> [Given data]
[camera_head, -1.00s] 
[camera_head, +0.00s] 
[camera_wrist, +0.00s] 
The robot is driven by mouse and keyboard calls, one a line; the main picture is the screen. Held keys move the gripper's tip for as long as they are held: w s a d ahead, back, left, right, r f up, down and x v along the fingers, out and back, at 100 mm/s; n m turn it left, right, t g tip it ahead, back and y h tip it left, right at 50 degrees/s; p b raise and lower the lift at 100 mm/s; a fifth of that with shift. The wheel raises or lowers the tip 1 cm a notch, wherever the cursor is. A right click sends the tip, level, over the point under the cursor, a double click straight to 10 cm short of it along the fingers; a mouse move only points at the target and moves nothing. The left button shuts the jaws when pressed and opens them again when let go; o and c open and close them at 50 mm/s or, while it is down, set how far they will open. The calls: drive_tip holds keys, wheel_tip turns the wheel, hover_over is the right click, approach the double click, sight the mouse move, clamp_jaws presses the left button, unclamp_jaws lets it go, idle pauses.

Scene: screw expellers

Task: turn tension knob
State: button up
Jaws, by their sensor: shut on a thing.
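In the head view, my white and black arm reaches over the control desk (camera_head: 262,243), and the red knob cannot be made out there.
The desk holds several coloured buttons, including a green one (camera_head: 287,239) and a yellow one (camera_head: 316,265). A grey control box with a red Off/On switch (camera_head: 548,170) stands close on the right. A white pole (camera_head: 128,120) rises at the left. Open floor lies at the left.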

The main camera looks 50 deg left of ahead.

> [What you need to do]
Reproduce all the data word for word.

> [Reply to the task]
[camera_head, -1.00s] 
[camera_head, +0.00s] 
[camera_wrist, +0.00s] 
The robot is driven by mouse and keyboard calls, one a line; the main picture is the screen. Held keys move the gripper's tip for as long as they are held: w s a d ahead, back, left, right, r f up, down and x v along the fingers, out and back, at 100 mm/s; n m turn it left, right, t g tip it ahead, back and y h tip it left, right at 50 degrees/s; p b raise and lower the lift at 100 mm/s; a fifth of that with shift. The wheel raises or lowers the tip 1 cm a notch, wherever the cursor is. A right click sends the tip, level, over the point under the cursor, a double click straight to 10 cm short of it along the fingers; a mouse move only points at the target and moves nothing. The left button shuts the jaws when pressed and opens them again when let go; o and c open and close them at 50 mm/s or, while it is down, set how far they will open. The calls: drive_tip holds keys, wheel_tip turns the wheel, hover_over is the right click, approach the double click, sight the mouse move, clamp_jaws presses the left button, unclamp_jaws lets it go, idle pauses.

Scene: screw expellers

Task: turn tension knob
State: button up
Jaws, by their sensor: shut on a thing.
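In the head view, my white and black arm reaches over the control desk (camera_head: 262,243), and the red knob cannot be made out there.
The desk holds several coloured buttons, including a green one (camera_head: 287,239) and a yellow one (camera_head: 316,265). A grey control box with a red Off/On switch (camera_head: 548,170) stands close on the right. A white pole (camera_head: 128,120) rises at the left. Open floor lies at the left.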

The main camera looks 50 deg left of ahead.

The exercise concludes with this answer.